## START DATA EXCERPT

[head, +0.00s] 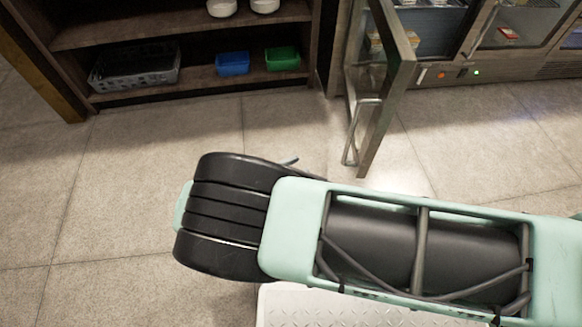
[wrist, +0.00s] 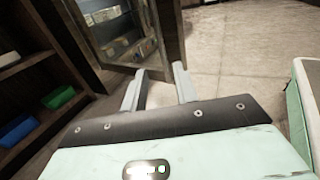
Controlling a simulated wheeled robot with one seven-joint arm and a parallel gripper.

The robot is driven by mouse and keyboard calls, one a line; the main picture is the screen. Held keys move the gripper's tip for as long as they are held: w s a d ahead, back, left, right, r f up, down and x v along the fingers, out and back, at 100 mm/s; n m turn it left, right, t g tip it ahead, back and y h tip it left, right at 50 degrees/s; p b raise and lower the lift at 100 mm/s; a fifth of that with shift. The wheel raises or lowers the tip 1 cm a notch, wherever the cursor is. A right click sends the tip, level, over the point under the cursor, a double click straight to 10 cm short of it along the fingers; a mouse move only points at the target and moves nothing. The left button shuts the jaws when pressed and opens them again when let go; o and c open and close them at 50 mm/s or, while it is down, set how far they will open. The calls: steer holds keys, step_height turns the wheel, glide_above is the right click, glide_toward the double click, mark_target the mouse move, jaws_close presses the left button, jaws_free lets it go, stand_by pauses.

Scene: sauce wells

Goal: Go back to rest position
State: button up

## END DATA EXCERPT

> JOB
Every line is to be duplicated exactly, though pictures stay out.

> RESULT
[head, +0.00s] 
[wrist, +0.00s] 
Controlling a simulated wheeled robot with one seven-joint arm and a parallel gripper.

The robot is driven by mouse and keyboard calls, one a line; the main picture is the screen. Held keys move the gripper's tip for as long as they are held: w s a d ahead, back, left, right, r f up, down and x v along the fingers, out and back, at 100 mm/s; n m turn it left, right, t g tip it ahead, back and y h tip it left, right at 50 degrees/s; p b raise and lower the lift at 100 mm/s; a fifth of that with shift. The wheel raises or lowers the tip 1 cm a notch, wherever the cursor is. A right click sends the tip, level, over the point under the cursor, a double click straight to 10 cm short of it along the fingers; a mouse move only points at the target and moves nothing. The left button shuts the jaws when pressed and opens them again when let go; o and c open and close them at 50 mm/s or, while it is down, set how far they will open. The calls: steer holds keys, step_height turns the wheel, glide_above is the right click, glide_toward the double click, mark_target the mouse move, jaws_close presses the left button, jaws_free lets it go, stand_by pauses.

Scene: sauce wells

Goal: Go back to rest position
State: button up

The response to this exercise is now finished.